Among the high-quality merchandise that I am disposing of at present, I happened upon a box full of the 1960s’ educational comic for children Look and Learn.

Opening the pages of these august volumes, I was treated to a compendium of educational articles, some features, others comic strip but all superbly illustrated and all reminding me of the way we were when England was really England.

The content of the magazines reflected the educational ethos of the time, presenting informative articles of a historic, scientific, cultural and practical nature. The scope of the subject matter was world-wide but the emphasis was squarely placed on inculcating the young into appreciating the unrivalled part that England played in the evolution of the civilised world. Topics ranged from famous English people to national passtimes to traditional British games to great events in British history, so that it was impossible not to come away from the magazine instilled and inspirited with a patriotic sense of pride.

It was at that moment that a modern-day version of Look and Learn insinuated itself into my unguarded imagination. There it was saturated with Black Lives Matter, the joys of immigration, LGBTQ+ZX!!&£££, Radio Zelensky, how to adapt your broom cupboard to house an economic migrant, and how to get out of Brexit free.
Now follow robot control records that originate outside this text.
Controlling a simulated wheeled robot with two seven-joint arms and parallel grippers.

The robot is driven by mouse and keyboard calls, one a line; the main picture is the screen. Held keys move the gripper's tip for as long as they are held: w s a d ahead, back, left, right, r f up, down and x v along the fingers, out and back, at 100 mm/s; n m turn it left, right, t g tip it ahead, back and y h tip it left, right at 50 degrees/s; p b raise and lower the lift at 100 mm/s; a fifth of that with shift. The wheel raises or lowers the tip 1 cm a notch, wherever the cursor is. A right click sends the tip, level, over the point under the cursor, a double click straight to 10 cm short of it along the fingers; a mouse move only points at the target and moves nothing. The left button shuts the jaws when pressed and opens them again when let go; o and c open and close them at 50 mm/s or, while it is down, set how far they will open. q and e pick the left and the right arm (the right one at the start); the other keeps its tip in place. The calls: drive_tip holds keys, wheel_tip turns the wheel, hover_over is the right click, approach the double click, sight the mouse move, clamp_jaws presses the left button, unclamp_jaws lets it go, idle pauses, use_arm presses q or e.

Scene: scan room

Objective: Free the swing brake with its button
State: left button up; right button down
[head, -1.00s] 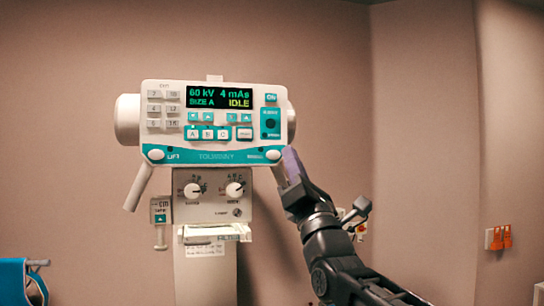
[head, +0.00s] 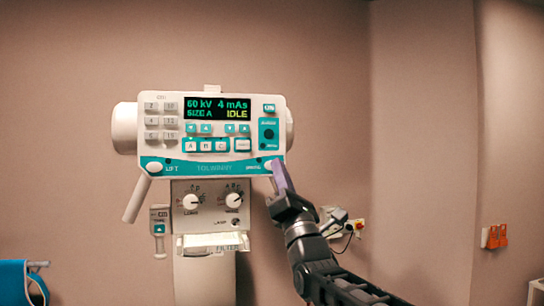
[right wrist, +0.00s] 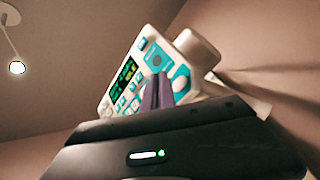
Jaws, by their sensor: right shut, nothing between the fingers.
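The control head (head: 225,105) of the machine faces me, its display reading "60 kV 4 mAs", "SIZE A", "IDLE". At the right end of its teal strip is the white swing brake button (head: 268,165), with small lettering beside it that is too blurred to read surely. My right gripper (head: 278,165) is shut and empty. Its purple fingertips are at the button's right edge and partly cover it; I cannot tell whether they touch or press it. In the right wrist view the shut fingers (right wrist: 157,92) point at the panel face (right wrist: 128,85). My left gripper is not in view.
A matching white button marked "LIFT" (head: 154,166) sits at the strip's left end. A handle (head: 137,198) slants down at left. Below the head are two knobs (head: 190,202) and a filter slot (head: 212,241). Orange items (head: 494,236) hang on the right wall.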

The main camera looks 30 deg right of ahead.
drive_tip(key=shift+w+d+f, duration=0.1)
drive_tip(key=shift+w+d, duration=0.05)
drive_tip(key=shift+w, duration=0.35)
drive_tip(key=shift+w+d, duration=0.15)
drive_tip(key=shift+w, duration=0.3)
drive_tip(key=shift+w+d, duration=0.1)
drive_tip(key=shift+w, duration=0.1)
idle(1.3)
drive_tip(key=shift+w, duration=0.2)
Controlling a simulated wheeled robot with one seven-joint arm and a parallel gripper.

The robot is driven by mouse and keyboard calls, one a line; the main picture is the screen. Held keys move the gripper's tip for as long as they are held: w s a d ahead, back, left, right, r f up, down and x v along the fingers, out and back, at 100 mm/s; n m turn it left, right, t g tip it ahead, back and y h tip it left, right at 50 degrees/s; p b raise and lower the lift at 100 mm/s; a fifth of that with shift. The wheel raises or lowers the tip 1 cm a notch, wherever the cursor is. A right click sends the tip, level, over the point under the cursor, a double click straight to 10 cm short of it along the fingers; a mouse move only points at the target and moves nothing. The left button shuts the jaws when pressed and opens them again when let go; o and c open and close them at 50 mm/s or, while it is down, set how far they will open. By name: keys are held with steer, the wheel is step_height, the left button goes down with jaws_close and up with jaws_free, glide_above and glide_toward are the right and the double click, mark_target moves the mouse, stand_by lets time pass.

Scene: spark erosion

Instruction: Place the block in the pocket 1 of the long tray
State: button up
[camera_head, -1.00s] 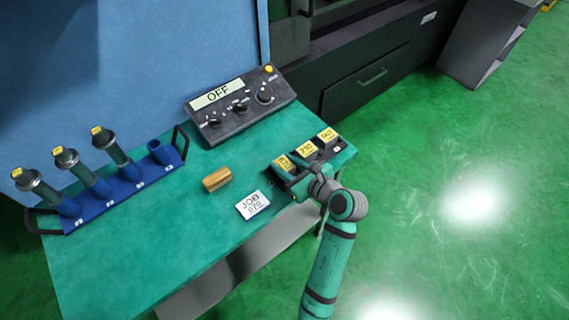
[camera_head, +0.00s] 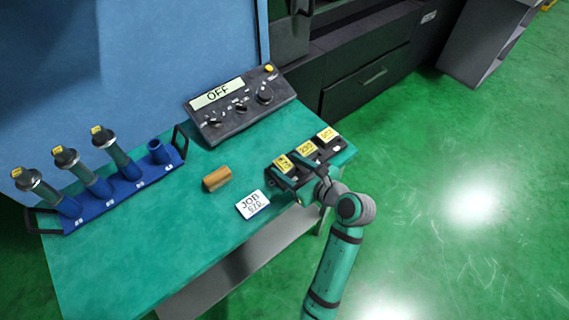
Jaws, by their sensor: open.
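A tan-brown block (camera_head: 216,179) lies alone on the teal bench, left of the job card. A long blue tray (camera_head: 110,197) at the left has a row of sockets, several holding dark handled tools with yellow tops; the rightmost socket looks empty. A dark tray (camera_head: 338,148) at the right bench edge carries yellow-labelled pieces, including a left one (camera_head: 284,163), a middle one (camera_head: 306,148) and a right one (camera_head: 327,134). My gripper (camera_head: 298,174) is open, low over the front of this dark tray. Its own wrist hides part of the tray, and contact is unclear.
A white job card (camera_head: 252,204) lies in front of the block. A control box (camera_head: 240,106) reading OFF stands at the back. A blue panel (camera_head: 130,60) rises behind the bench. The bench (camera_head: 150,235) is clear at front left.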

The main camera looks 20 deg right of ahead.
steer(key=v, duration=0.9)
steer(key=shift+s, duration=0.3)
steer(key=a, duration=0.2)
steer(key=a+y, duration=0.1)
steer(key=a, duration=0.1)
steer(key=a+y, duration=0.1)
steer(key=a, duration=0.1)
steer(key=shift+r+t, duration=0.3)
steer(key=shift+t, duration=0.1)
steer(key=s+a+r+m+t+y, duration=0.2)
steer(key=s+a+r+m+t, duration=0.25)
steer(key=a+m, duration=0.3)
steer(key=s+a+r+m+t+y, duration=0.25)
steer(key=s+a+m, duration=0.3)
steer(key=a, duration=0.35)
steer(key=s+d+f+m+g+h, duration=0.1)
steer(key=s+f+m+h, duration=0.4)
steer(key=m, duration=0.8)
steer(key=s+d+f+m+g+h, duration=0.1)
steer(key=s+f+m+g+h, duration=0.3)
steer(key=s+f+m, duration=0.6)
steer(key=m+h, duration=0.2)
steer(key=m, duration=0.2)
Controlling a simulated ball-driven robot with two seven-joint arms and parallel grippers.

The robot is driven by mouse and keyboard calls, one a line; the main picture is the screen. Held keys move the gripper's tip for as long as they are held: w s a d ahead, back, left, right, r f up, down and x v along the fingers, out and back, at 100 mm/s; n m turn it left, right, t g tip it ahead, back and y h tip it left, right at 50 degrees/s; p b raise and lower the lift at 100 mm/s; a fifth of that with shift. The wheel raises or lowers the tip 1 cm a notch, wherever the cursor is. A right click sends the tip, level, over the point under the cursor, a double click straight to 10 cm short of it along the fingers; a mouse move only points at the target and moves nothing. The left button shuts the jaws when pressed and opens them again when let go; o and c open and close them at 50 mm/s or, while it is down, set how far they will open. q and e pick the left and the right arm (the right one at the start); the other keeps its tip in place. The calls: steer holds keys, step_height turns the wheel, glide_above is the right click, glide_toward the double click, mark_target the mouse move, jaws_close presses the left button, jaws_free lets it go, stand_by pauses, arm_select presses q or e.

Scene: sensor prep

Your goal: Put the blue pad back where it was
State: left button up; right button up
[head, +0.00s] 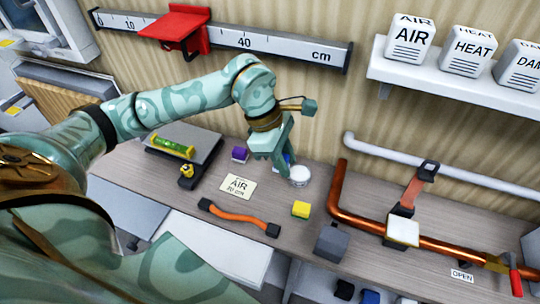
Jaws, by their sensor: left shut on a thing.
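My left gripper (283,165) reaches down over the back of the workbench, near its middle. It is shut on a small blue thing (288,159), which looks like the blue pad and is mostly hidden by the fingers. A white round container (299,176) stands right beside the fingertips; I cannot tell whether the blue thing touches it. My right gripper is out of view.
An orange strap (238,215) lies in front. A copper pipe (335,193) is at right. A grey tray (185,146) holds a green level (173,147). The shelf (450,90) hangs above right.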

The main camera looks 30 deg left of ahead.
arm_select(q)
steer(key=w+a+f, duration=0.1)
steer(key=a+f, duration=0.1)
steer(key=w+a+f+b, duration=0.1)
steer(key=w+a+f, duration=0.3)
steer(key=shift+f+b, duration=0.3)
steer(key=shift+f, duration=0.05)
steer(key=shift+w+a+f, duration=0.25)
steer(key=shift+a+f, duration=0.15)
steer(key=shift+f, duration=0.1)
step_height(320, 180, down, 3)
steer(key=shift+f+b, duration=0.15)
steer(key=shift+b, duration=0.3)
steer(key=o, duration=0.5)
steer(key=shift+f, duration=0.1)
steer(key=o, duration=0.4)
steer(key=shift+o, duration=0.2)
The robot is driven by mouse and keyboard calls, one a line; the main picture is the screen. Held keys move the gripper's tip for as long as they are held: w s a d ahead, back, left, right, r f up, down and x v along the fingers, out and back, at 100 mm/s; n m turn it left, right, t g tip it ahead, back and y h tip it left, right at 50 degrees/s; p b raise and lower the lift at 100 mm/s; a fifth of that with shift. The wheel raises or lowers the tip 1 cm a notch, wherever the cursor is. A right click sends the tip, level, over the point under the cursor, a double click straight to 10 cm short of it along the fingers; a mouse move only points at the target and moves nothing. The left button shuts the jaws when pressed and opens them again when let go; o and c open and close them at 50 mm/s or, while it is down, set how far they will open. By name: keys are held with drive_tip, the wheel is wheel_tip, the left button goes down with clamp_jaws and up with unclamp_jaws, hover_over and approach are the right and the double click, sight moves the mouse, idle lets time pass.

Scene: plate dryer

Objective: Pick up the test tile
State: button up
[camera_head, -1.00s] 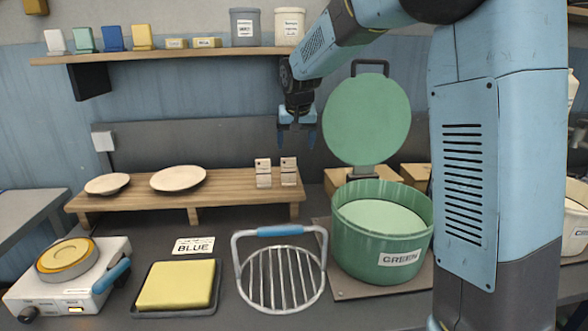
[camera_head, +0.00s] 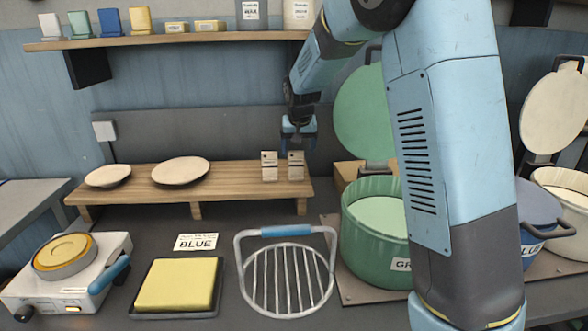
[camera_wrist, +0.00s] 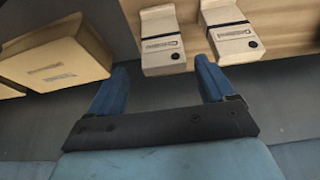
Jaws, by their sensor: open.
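Two small pale tiles with dark-printed labels and a dark dot, the left tile (camera_head: 269,167) and the right tile (camera_head: 296,167), stand side by side on the right end of the wooden shelf. My gripper (camera_head: 299,148) is open and empty, just above or behind the right tile in the head view. In the wrist view my gripper (camera_wrist: 160,68) has its blue fingers spread, with one tile (camera_wrist: 161,42) ahead of the gap between them. The other tile (camera_wrist: 230,32) lies past the right finger. I see no contact with either tile.
Two plates (camera_head: 180,170) lie on the wooden shelf (camera_head: 228,187). A green pot (camera_head: 372,225) with its lid raised stands to the right. A wooden box (camera_wrist: 55,55) is beside the left finger in the wrist view. A wire rack (camera_head: 286,280) stands in front.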

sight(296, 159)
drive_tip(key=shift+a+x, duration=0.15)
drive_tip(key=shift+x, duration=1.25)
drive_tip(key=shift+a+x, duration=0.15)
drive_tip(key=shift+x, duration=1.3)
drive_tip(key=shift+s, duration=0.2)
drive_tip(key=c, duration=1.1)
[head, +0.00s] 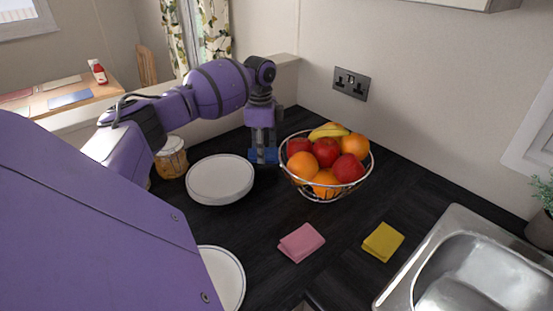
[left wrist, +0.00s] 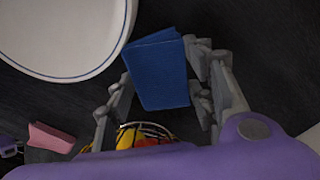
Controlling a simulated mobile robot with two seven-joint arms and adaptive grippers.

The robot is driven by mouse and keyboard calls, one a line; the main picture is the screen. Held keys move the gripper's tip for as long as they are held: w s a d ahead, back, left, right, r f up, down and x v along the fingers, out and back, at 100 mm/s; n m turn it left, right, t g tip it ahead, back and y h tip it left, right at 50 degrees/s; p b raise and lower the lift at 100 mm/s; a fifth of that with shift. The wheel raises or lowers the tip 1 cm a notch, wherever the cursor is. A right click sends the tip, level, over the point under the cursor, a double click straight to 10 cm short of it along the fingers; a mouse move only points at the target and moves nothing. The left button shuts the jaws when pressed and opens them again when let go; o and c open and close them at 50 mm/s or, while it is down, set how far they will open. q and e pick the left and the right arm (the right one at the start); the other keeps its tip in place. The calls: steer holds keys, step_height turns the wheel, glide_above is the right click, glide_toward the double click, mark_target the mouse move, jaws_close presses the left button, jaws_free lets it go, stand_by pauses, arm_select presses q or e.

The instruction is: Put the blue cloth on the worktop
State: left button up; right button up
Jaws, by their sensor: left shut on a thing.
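The blue cloth (head: 254,155) is a small folded piece between the fingers of my left gripper (head: 264,159), behind the plate and left of the fruit bowl in the head view. The left wrist view shows the blue cloth (left wrist: 158,72) between both fingers of the left gripper (left wrist: 160,68), which is shut on it. The gripper points down at the dark worktop (head: 250,226). The cloth is low, close to the worktop; I cannot tell whether it touches. My right gripper is not in view.
A wire fruit bowl (head: 316,191) stands just right of the gripper. A white plate (head: 220,178) and a jar (head: 171,158) are to the left. A pink cloth (head: 301,242) and a yellow cloth (head: 383,241) lie in front, near the sink (head: 480,262). Worktop between them is clear.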

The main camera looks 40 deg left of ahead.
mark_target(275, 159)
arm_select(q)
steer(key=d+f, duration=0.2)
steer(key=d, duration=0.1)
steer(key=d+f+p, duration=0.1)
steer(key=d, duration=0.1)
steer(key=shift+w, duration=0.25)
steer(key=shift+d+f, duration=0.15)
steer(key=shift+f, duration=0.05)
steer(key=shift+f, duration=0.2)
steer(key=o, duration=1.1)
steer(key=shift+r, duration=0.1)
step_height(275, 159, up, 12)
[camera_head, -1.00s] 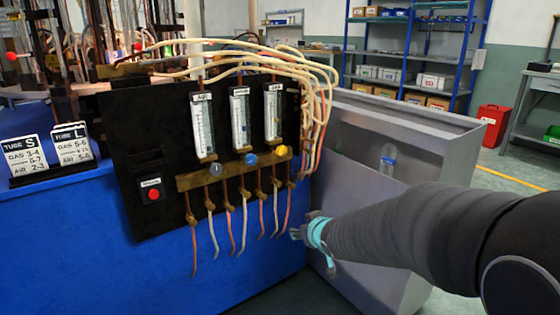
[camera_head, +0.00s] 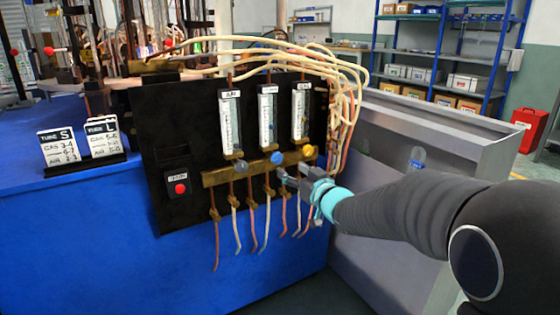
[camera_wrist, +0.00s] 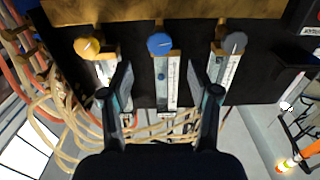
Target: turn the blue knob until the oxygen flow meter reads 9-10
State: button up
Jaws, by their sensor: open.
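The blue knob (camera_head: 277,158) sits at the foot of the middle flow meter (camera_head: 267,118) on a black panel. The scale reading is too small to tell. In the wrist view, which is upside down, the blue knob (camera_wrist: 160,43) is at top centre with the meter tube (camera_wrist: 162,88) below it. My gripper (camera_head: 292,173) is open and empty, just below and right of the blue knob. In the wrist view my gripper's fingers (camera_wrist: 158,68) stand to both sides of the tube. The knob lies a little past the fingertips, and no contact shows.
A yellow knob (camera_head: 308,151) and a grey knob (camera_head: 239,166) flank the blue one closely. Hoses (camera_head: 345,90) arch over the panel's right side, and thinner tubes hang below. A red button (camera_head: 180,188) is at lower left. Number cards (camera_head: 60,146) stand on the blue bench.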

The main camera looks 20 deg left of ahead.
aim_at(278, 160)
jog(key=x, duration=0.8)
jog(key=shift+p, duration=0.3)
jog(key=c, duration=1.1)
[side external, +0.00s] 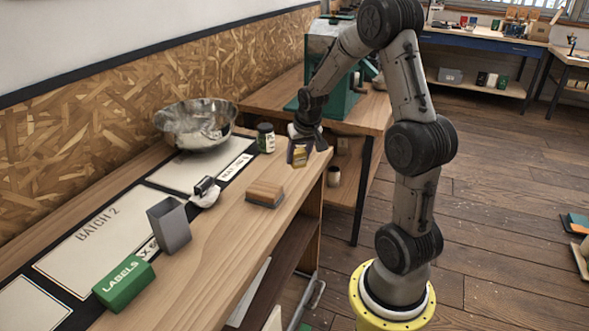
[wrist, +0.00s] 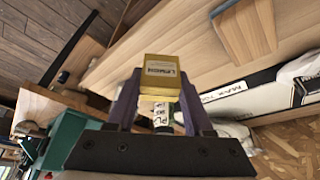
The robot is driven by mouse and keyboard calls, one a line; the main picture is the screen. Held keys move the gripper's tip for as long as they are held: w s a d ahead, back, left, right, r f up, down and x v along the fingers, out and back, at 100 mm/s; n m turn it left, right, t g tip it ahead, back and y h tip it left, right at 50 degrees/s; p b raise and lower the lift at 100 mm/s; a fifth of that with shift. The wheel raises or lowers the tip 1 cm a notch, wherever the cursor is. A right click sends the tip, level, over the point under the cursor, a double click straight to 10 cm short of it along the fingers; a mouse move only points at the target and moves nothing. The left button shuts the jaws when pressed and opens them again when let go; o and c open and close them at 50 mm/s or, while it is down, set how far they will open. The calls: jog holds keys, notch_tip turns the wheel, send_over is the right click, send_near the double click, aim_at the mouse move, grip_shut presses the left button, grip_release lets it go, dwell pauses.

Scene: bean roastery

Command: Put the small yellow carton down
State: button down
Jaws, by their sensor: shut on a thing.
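The small yellow carton (side external: 299,156) is in my gripper (side external: 298,152), held up near the right edge of the wooden workbench (side external: 209,263) in the side view. I cannot tell the exact height of the carton over the bench.
A wood-topped block (side external: 265,193), a dark jar (side external: 265,138) and a metal bowl (side external: 196,125) stand on the bench near the gripper. A grey open container (side external: 169,225) and a green LABELS box (side external: 124,284) are nearer the camera. Bare wood lies along the bench's right side.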

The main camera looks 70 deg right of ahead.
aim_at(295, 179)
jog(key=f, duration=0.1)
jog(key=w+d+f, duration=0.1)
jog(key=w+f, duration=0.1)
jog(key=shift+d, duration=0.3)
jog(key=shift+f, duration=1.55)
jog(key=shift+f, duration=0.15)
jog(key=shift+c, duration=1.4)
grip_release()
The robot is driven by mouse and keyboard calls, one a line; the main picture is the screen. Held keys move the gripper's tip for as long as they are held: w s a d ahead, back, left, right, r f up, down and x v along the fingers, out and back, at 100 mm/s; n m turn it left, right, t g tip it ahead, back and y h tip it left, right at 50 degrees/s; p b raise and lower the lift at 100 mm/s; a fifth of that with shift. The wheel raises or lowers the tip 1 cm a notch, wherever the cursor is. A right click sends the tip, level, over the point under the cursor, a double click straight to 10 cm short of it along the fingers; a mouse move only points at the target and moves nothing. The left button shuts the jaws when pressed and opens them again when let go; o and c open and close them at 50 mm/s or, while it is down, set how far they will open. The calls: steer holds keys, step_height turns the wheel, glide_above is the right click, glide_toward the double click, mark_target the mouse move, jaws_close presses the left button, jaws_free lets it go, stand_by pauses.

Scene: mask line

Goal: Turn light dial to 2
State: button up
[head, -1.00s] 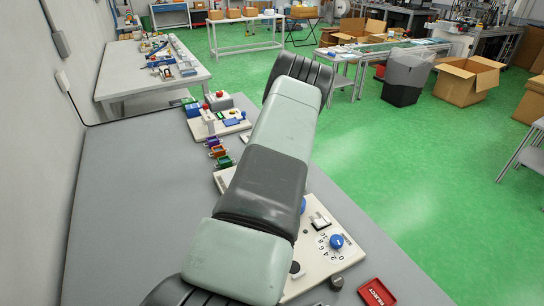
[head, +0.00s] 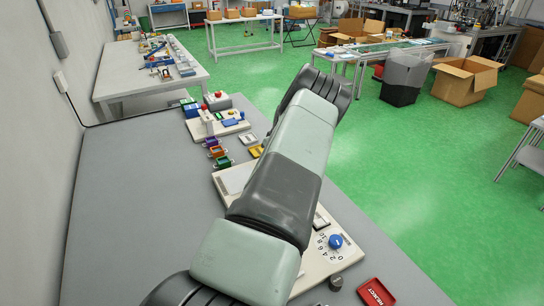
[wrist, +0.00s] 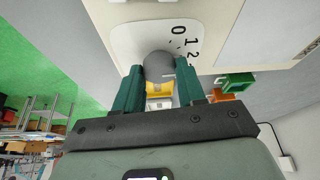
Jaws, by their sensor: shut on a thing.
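The light dial (wrist: 157,66) is a grey round knob in the wrist view, on a white scale plate (wrist: 124,40) printed with 0, 1 and 2. My gripper (wrist: 160,68) has its two dark green fingers on either side of the knob and is shut on it. A thin light mark shows on the knob's lower right part; I cannot tell exactly which number it points at. In the head view my arm hides the gripper and this dial. The cream panel (head: 318,262) shows partly beside my arm.
A blue knob (head: 336,241) with a numbered scale stands on the panel's right part. A red REJECT tray (head: 376,292) lies nearby. Several coloured clips (head: 214,150) and another board (head: 218,128) sit farther back. The table's left side (head: 130,220) is clear.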

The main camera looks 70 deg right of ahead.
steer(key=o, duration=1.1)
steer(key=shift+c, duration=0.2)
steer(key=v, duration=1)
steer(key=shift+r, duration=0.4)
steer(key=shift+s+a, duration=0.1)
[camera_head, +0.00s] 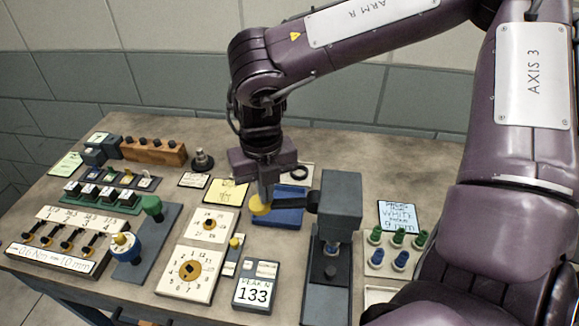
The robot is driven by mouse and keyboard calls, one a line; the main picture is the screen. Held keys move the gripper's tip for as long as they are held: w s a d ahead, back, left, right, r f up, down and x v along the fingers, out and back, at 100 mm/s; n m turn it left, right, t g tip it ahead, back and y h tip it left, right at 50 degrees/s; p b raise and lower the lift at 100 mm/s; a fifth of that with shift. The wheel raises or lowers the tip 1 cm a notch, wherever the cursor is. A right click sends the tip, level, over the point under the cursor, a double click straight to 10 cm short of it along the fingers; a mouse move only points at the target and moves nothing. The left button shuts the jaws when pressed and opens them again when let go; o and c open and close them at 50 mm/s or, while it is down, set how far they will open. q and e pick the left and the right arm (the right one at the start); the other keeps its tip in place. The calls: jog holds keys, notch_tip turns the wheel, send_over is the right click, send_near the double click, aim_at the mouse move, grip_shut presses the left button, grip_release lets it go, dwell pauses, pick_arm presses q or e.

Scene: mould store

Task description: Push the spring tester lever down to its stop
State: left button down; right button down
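The spring tester (341,199) is a dark grey stand with a tall block head and a plunger over its base. Its black lever (297,206) sticks out to the left and ends in a yellow knob (260,206). The lever dips slightly toward the knob. My right gripper (267,198) points down at the knob, its fingers together with nothing visible between them. The fingertips overlap the knob; whether they touch it is hard to tell. A display (254,293) in front reads PEAK N 133. My left gripper is not in view.
A blue tray (289,217) lies under the lever. Dial boards (169,289) stand front left, with a green-and-blue knobbed fixture (165,222) beyond. A peg board (375,268) with green and blue pegs is right of the tester. The back right table is clear.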

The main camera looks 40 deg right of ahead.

It was also spattered with lots of adverts, just like those we see on TV, which show people from far flung places acting and talking like cloned English persons eating roast beef and Yorkshire pudding with lashings of Bisto gravy. Ahh Bisto. Ahh Bullshit. I’ve always been a green bananas and bread-fruit man myself.

Cricket in England a fine tradition

Bread fruit are marvellous. It occurs to me that they are the humane steam-powered alternative to  Scotland’s McSporan haggis. I like them, which is more than I can say for cricket. I have never liked cricket, correction, I never liked playing cricket, but whenever I take a turn through the English countryside in the midst of summer the sight of men dressed in their cricketing whites and the sound of leather on willow is most inspiring. BDSM aside, (it’s always gone on in English villages) another revered and quite frankly reassuring English tradition has to be the garden fête, or garden fetty, as my wife liked to call them.

Now that summer is here and the nights are growing whiter, as in gentlemen in their cricketing whites, it is difficult to decide which is the most exciting: men stumping their middle wickets or England’s profusion of garden fêtes.

“It’s come to something,” said my brother, “when all we’ve got to get excited about is the local village garden fête. But this is unfair, if not true. It’s when your calendar has a string of garden fêtes on it and nothing else that you should be worried.

Anyway, not that we have a list of local garden fêtes you understand, but our first fête this year was Bletsoe, to which we would be going in style. My brother had changed his socks, and I had my Russian hat on. Oh yes, and we were also going there in a vintage 1954 classic Aston Martin.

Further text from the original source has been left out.